#### [The input]
________________

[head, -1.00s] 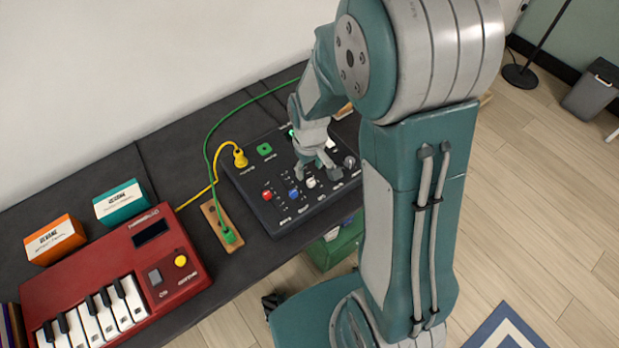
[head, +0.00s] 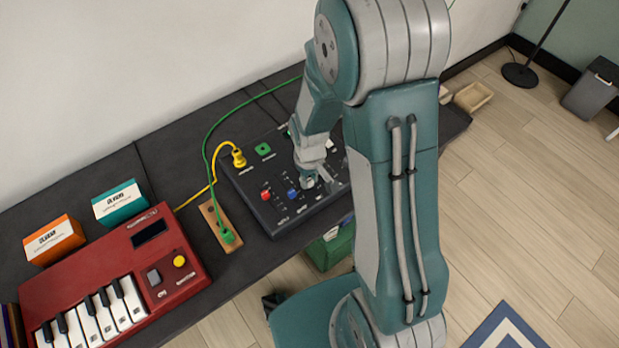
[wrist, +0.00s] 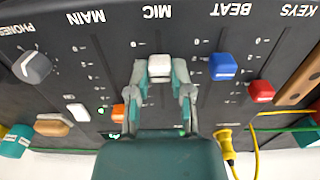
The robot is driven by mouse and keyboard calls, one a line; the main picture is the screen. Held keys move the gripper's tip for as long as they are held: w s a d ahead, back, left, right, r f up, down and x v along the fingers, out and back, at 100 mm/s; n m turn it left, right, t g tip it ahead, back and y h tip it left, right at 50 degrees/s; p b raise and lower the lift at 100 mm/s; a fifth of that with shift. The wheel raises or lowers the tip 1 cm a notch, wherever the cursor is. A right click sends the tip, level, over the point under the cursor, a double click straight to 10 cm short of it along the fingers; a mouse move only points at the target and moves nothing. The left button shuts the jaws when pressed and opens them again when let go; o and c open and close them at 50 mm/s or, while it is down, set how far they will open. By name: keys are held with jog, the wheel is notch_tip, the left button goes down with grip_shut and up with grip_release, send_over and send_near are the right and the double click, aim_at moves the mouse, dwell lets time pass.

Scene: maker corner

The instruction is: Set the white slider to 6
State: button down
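The white slider cap (wrist: 159,67) sits in the track below the MIC label, upside down in the wrist view, on the dark control panel (wrist: 112,62). My gripper (wrist: 161,72) has one fingertip on each side of the cap, with no clear gap seen between fingers and cap. The scale figures beside the track are too small to read. In the head view, my gripper (head: 310,178) is down at the panel (head: 270,208) and my arm hides the panel's right part.
A blue slider (wrist: 222,66) and a red slider (wrist: 261,91) stand to the right in the wrist view; a grey knob (wrist: 32,67) is at left. A yellow plug (wrist: 225,141) is near my gripper. A red keyboard (head: 110,270) lies left of the panel in the head view.

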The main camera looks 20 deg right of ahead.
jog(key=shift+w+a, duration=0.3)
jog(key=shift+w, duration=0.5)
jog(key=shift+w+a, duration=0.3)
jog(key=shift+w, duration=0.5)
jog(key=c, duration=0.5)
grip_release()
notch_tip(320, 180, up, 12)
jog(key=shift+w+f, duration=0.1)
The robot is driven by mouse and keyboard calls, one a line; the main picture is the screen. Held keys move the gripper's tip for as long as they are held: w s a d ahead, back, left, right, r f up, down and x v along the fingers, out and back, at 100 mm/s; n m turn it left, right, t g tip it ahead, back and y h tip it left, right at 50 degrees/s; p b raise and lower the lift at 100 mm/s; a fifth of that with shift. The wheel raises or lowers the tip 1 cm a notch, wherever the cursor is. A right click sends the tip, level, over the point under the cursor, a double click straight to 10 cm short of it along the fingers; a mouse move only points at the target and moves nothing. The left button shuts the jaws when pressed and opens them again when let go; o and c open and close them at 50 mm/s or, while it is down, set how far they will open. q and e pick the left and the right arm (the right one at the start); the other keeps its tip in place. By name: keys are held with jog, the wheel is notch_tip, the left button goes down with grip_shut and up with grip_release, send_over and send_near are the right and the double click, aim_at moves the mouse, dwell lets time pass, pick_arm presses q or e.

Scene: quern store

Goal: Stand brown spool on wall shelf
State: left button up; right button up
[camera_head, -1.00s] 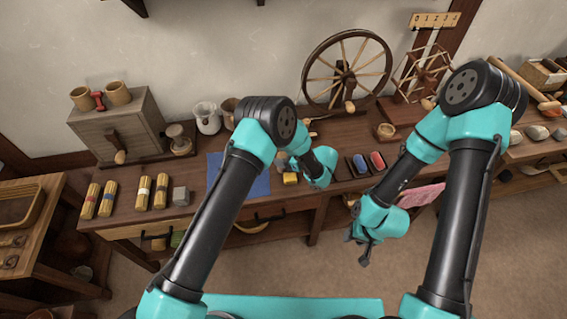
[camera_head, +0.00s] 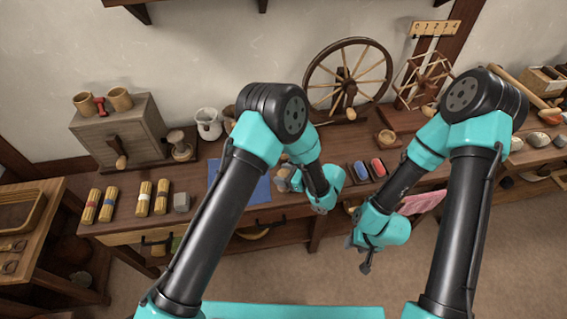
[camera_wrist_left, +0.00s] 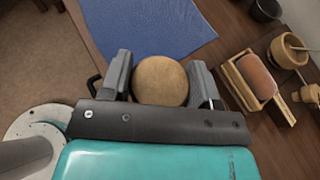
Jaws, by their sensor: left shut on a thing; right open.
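My left gripper (camera_head: 289,178) is over the workbench at the right edge of the blue cloth. In the left wrist view the left gripper (camera_wrist_left: 162,82) is shut on a round tan-brown piece (camera_wrist_left: 160,80), which looks like the end face of the brown spool; the rest of it is hidden behind that face. The wall shelf (camera_head: 130,3) shows only as a dark underside and bracket at the top edge; its upper surface is out of view. My right gripper (camera_head: 365,256) is open and empty, in front of the bench over the floor.
The blue cloth (camera_head: 228,185) lies on the bench (camera_head: 215,222). Left are straw-coloured bundles (camera_head: 162,197), a grey block (camera_head: 181,201) and a box with cups (camera_head: 118,130). A spinning wheel (camera_head: 350,78) stands behind the arms. A blue and a red piece (camera_head: 377,168) lie to the right.

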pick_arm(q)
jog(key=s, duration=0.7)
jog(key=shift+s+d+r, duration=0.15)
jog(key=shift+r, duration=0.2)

________________

#### [What you have to do]
From the data, collect all lines where the string "Scene" appears.

#### [Written solution]
Scene: maker corner
Scene: quern store

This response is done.